Foto: Jefferson Carvalho

“.. e então teve início uma nova raça/ uma raça dentro de uma raça humana/ uma raça sem preconceitos, sem julgamentos, mas liberdade sem limites/ Mas no mesmo dia, enquanto a mãe eterna paria,/ outro nascimento muito mais aterrorizante aconteceu:/ o nascimento do Mal.” Lady Gaga, 2011.

“A festa é uma vez no semestre e acontecem essas coisas. Eu fico revoltado!” O garoto, com seu traje preto e de bandana vermelha sai decepcionado da roda de amigos que se formou no canto. São 00h50 e a Trópico acaba de ser barrada por órgãos públicos. O motivo principal é a falta dos documentos legais que comprovem a liberação do local para realização de eventos, somado às tentativas falhas do Corpo de Bombeiros de tentar abrir a saída de emergência.

Recuo no tempo. Quando a festa começa, horas antes, a garoa já passou e o clima ameno do local aberto deixa os primeiros a chegarem um pouco tímidos. Por volta das 22 horas, a pista de dança ainda se encontra tranquila. No palco, o principal centro de contraste são as luzes neon predominantemente brancas. Na frente da mesa do DJ, em formato de triangulo, encontrava-se o desenho de um rosto desfigurado com sangue. Ao fundo, o nome Trópico, em preto, e em paralelo, uma moto estilo midnight star, presente na capa do álbum Born This Way, de Lady Gaga, centro da temática da festa.

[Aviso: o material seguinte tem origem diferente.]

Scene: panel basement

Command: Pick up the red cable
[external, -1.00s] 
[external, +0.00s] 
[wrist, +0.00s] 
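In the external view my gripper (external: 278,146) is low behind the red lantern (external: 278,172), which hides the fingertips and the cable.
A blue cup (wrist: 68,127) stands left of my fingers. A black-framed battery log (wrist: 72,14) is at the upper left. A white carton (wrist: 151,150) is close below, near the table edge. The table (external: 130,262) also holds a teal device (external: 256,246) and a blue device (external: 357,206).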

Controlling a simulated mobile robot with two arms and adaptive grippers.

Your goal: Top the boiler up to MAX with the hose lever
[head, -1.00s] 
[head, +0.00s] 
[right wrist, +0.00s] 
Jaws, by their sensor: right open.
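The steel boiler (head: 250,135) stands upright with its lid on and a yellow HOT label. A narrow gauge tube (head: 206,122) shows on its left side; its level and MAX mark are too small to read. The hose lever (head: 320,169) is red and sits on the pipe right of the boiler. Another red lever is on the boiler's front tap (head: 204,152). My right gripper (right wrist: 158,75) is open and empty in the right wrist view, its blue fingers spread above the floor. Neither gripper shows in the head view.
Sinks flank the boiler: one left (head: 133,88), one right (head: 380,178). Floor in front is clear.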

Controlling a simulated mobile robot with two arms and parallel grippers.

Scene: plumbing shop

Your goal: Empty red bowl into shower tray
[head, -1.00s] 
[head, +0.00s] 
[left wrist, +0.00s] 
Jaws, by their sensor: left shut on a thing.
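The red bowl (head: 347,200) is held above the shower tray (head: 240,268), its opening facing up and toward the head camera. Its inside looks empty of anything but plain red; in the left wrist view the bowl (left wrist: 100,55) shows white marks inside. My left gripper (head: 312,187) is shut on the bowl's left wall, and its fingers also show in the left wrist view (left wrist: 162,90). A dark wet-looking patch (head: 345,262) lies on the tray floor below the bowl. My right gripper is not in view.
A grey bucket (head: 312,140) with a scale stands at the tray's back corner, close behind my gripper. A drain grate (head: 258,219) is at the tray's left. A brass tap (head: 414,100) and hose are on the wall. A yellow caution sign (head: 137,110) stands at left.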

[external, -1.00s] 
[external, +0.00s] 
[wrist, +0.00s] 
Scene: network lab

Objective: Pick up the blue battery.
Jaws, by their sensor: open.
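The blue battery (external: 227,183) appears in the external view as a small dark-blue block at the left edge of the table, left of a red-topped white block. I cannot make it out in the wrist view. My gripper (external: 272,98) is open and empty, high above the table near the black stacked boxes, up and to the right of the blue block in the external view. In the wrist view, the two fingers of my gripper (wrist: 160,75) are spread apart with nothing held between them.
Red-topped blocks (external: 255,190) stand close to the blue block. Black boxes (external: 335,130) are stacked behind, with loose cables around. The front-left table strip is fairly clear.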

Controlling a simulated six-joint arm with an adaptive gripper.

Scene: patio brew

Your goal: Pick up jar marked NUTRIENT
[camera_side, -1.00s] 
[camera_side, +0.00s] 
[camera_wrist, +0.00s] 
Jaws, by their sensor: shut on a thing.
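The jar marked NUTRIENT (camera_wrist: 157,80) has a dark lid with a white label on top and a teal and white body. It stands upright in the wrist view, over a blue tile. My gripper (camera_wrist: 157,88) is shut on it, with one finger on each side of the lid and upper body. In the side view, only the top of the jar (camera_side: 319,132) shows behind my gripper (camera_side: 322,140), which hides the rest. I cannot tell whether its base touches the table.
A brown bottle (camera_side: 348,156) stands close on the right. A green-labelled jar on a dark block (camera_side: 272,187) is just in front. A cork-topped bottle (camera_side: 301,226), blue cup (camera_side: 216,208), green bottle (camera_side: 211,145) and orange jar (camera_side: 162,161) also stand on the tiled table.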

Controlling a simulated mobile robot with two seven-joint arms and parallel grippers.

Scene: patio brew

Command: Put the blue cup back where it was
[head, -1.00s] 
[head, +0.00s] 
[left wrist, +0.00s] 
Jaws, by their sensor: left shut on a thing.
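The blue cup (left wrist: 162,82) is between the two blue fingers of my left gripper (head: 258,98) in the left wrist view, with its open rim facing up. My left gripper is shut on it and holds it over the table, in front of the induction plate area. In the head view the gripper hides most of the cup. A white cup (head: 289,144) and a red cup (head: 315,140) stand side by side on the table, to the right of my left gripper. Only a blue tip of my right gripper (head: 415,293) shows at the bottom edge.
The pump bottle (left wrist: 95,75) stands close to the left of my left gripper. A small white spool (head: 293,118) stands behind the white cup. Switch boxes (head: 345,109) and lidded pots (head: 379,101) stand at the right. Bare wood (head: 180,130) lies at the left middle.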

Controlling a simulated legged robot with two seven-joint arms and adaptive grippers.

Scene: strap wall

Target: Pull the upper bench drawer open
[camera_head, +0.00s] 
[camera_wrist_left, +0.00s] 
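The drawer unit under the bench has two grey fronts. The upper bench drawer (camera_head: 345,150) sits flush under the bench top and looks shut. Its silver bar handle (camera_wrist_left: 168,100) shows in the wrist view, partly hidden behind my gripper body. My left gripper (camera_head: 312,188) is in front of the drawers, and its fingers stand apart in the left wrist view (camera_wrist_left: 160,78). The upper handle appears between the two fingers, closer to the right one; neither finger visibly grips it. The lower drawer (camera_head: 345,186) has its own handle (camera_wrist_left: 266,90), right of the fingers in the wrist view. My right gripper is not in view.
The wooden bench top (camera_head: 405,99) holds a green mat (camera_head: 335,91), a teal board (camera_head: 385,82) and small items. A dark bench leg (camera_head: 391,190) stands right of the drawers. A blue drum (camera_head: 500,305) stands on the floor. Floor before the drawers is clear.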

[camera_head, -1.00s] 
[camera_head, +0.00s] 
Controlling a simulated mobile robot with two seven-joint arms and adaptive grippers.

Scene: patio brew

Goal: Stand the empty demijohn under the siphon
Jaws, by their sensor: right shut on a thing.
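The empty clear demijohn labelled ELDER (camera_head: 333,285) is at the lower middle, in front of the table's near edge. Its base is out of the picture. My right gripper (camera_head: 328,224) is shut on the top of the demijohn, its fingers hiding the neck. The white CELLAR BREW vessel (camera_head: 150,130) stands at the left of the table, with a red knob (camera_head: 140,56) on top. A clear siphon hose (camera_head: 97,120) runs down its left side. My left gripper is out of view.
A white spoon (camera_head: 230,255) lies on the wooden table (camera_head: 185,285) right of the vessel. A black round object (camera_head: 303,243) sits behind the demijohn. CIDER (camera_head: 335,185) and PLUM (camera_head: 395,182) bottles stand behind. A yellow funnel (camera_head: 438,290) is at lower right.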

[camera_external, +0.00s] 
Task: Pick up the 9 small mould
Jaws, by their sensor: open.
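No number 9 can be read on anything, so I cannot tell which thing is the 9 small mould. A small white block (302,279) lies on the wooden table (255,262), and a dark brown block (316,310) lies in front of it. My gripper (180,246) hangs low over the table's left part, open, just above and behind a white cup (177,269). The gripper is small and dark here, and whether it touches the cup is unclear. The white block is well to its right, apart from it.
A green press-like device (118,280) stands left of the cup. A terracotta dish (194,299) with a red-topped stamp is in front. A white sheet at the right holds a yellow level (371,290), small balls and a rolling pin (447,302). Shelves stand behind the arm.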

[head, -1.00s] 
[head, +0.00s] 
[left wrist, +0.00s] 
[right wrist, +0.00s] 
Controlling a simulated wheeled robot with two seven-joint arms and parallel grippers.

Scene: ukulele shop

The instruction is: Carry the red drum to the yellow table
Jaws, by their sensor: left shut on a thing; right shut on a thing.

Pelo fato de os organizadores enfrentarem muitas dificuldades na idealização das antigas edições do evento, o projeto da Trópico havia sido abandonado. Entretanto, após analisarem e perceberem que o nicho principal que eles atingiam ficaria necessitado, por não terem um lugar de identificação cultural para se sentirem confortáveis, os organizadores decidiram retomar a atração. Para acompanhar a mudança, abordaram a temática inspirada pela cantora estadunidense Lady Gaga, que no segundo álbum,  inspirador da festa, adota a ideia do renascimento.

“Vamos renascer. E eu acho que um álbum recente, que fala muito sobre preconceito e sobre questão visual que a gente tentou trabalhar através da nossa imagem foi o Born this way da Lady Gaga. Fala sobre renascer de novo e a gente queria renascer de novo. Uma raça sem julgamento e sem preconceito”, define um dos idealizadores da festa, Fancisco Cambraia, de 26 anos.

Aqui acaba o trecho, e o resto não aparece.